Today Is My Daughter's Birthday...Today is my daughter's birthday.
I can remember, almost as if it were yesterday, this day, nearly two decades ago, when I was blessed to witness the miracle of her birth. I even got to see her before her mother, and I remember her taking her very first breath on this earth. Maybe as a result of that unique experience (I wasn't present in the delivery room for the birth of my other children), we had always enjoyed a special bond, over and beyond the magical relationship which often links fathers and their daughters.
I remember the joy I always felt when I would hold her little hand and proudly walk her to school many, many years ago. Or how she would brighten my day , years later, every time she would come to my office to eat her lunch with me (my office was a short walk from her school at that time). And more recently, I remember how, when I would be working late at night in my study, and she would be up late studying for a test or just preparing herself for the following school day, she would bring me a nice cup of tea and we would chit chat together or amuse ourselves by reciting verbatim the dialog of our favorite movies.

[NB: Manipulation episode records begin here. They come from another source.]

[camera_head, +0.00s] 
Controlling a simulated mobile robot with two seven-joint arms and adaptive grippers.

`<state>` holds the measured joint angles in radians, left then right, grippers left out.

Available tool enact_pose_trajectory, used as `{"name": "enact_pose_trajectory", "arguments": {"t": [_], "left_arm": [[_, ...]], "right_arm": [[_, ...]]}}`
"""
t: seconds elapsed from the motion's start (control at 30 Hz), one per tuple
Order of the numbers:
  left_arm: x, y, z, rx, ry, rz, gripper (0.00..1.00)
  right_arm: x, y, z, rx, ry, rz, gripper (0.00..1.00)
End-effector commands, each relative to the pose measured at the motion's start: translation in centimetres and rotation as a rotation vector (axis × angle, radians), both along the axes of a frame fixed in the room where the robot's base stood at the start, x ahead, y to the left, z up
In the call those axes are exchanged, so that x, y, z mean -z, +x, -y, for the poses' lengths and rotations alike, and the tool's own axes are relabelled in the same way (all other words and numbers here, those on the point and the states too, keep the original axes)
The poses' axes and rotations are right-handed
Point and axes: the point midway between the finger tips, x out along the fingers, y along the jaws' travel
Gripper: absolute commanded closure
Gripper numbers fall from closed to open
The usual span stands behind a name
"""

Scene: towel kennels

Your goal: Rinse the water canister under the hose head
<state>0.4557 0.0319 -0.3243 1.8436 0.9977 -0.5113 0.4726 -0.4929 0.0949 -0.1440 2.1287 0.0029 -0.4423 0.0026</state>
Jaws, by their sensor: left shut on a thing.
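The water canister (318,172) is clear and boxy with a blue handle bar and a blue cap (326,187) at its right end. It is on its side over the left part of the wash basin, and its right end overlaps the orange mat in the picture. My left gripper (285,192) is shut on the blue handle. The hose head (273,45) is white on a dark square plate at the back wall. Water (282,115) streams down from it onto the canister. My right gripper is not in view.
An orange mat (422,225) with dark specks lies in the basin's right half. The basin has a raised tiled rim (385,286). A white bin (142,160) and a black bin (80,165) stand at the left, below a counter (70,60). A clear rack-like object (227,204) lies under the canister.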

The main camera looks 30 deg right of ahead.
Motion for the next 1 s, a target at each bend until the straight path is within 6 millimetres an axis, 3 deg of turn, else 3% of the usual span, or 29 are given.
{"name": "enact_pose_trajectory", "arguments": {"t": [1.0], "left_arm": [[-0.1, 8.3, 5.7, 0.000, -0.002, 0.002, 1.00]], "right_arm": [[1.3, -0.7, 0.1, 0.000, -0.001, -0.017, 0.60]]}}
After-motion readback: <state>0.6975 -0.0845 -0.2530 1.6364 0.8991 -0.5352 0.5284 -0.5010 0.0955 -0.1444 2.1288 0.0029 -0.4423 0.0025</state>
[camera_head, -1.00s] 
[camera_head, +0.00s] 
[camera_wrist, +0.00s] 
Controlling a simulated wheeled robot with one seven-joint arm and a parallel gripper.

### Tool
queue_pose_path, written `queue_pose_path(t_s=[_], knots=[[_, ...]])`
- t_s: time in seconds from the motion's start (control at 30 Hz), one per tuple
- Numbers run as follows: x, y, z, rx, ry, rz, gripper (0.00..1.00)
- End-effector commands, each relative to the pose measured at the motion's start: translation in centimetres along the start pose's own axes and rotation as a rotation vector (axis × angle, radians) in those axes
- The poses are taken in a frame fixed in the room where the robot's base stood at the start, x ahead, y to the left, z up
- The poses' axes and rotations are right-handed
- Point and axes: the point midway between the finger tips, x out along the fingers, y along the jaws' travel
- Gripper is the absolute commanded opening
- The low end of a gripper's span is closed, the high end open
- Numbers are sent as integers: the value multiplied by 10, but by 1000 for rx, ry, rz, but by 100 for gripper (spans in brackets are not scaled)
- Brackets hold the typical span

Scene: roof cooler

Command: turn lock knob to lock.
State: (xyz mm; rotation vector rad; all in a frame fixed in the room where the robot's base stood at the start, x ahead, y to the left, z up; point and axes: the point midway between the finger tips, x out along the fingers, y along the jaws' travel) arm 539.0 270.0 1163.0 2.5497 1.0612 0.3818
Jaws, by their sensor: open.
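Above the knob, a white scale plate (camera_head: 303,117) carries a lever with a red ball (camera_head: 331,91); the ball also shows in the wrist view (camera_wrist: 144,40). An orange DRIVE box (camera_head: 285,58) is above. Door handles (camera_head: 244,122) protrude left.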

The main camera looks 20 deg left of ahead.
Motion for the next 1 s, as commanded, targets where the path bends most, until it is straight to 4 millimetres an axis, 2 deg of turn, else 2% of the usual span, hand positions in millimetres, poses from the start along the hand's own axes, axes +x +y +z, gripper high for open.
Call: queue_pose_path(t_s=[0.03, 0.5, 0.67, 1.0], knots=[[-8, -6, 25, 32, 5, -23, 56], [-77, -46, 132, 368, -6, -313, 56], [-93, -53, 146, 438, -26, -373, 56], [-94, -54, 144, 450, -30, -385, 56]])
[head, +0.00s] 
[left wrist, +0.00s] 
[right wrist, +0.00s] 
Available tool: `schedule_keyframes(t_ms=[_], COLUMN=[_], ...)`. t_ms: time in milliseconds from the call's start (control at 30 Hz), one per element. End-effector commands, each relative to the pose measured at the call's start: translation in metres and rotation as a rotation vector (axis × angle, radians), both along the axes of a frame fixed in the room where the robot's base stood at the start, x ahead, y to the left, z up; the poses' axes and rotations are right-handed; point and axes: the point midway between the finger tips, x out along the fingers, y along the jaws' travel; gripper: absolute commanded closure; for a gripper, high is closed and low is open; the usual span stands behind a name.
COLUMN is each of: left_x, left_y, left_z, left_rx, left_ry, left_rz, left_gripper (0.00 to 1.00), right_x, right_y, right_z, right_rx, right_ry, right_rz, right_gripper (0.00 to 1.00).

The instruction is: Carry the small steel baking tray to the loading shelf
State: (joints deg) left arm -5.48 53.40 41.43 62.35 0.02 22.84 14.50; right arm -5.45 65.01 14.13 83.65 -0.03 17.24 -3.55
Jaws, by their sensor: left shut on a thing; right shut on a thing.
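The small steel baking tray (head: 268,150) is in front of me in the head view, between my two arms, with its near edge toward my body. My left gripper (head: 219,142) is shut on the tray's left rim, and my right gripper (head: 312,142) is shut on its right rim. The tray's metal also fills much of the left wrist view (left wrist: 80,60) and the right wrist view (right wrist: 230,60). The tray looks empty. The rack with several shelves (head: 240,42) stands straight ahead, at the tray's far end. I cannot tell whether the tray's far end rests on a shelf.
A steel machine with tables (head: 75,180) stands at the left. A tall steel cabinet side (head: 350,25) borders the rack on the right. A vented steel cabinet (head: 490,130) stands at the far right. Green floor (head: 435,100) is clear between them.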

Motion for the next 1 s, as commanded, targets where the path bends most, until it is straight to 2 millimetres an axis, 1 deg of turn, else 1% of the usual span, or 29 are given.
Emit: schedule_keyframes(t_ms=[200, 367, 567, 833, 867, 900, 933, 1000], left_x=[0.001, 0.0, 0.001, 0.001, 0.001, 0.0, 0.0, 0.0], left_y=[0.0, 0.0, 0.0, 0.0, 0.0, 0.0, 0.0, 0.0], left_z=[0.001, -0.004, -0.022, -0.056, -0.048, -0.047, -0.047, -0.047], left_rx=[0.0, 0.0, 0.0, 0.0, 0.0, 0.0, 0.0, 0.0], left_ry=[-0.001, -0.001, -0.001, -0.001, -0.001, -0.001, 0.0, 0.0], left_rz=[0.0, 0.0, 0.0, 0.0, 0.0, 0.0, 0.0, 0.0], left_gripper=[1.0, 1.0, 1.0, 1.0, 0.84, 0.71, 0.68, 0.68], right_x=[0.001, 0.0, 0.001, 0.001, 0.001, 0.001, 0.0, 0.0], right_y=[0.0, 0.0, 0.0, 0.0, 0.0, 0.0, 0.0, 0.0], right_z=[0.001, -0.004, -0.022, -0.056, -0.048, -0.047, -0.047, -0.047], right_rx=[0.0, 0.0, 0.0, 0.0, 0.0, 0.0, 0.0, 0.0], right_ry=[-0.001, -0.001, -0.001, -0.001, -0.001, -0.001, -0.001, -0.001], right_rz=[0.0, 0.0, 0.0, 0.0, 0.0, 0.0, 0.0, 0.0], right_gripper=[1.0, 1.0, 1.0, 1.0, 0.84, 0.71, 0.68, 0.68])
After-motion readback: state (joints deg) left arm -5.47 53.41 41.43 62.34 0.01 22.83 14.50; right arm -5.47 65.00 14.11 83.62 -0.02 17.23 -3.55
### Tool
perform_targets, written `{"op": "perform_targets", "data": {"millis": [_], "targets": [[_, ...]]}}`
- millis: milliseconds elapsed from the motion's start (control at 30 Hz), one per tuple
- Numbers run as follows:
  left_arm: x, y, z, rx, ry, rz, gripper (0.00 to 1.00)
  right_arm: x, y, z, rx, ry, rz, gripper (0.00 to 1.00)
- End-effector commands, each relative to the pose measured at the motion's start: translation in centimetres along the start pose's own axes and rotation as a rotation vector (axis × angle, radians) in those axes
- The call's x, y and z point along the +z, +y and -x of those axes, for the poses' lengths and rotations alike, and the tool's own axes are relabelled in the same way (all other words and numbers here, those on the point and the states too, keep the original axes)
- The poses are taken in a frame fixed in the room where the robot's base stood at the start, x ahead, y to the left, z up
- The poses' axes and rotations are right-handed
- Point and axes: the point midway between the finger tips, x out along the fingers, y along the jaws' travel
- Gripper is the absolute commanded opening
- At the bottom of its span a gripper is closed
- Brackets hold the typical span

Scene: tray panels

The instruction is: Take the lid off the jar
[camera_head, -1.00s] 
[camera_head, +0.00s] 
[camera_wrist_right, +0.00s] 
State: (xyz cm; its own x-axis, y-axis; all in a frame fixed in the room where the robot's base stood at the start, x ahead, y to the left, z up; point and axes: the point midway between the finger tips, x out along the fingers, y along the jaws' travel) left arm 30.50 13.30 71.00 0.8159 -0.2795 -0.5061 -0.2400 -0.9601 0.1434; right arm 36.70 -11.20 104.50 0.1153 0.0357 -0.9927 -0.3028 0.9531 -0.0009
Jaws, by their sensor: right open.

Today is my daughter's birthday. It is a day when we should be celebrating, with joy, the blessing that she is, the young woman that she has become.
Instead, because her mother has decided that I should be punished for having had the nerve to break free from her web of manipulation and deceit, my daughter cannot celebrate even the smallest part of her birthday with her Dad. As in the past, my cards and emails will be ignored and go unanswered.
It is apparently far more important for a mother who did have a relationship with her father to deprive her own daughter of enjoying a relationship with her Dad. It is apparently more important for a mother who continues to enjoy a relationship with her sisters to deprive her daughter from enjoying a relationship with her only sister because that sister is in contact with their Dad...
Whatever the reasons that lead parents to separate, is it really necessary to use your children as a weapon to get back at the other parent? Is it really too much to realize and accept that, with very few exceptions, children of all ages can only benefit from an active, loving relationship with BOTH parents?
If you're a parent engaged in that sort of behavior (and you know who you are!), then I beg you, beg you, to please stop. Is revenge really so sweet that it's worth the emotional well-being of your child or children? Remember that no one is 100% right or 100% wrong in any disagreement so, chances are that you're not as blameless as you may have convinced yourself. Besides, there are countless other, more positive ways, to express your dissatisfaction without involving your innocent children.
And if you're a child who, for reasons which you know deep down are not your own, has been convinced by one of your parents that you should have nothing to do with your other parent, then I'm begging you as well to please, please reconsider. If, prior to the conflict between your parents, you had a good relationship with the parent you're discouraged from now having contact with, chances are that your parent is grieving your absence from their life and you are missing out on precious years together. Ask anyone who has suffered the loss of a parent through bereavement if they don't think the years they had together weren't precious...
Not every parent knows the "right" words or approach to reconnect with you under these circumstances. But that doesn't mean that they don't love you, miss you and grieve your absence from their lives. Please give them a chance, if you can safely do so, and reach out to them. At the very least, give them a sign, no matter how small, that you're not entirely lost to them. You have no idea how that little sign may be what they need today to hang in there and to persevere in trying to free you from the selfish grip of your other parent.
Many of us who participate in this Experience Group are parents who have have spent year after year waiting and hoping to reconnect with a loved child. If you are an alienated child (of any age), you can help yourself, and ultimately BOTH your parents, by keeping the lines of communication open between yourself and each parent. You did not create the situation you find yourself in, but you can certainly contribute to resolving it by reaching out to your alienated parent whenever you can. Today. Please.
Many parents here in this Group will thank you for even the smallest of gestures and, hopefully, you will not have to spend another one-sided birthday as my daughter did today.
Life is too short. Please don't waste another moment of it.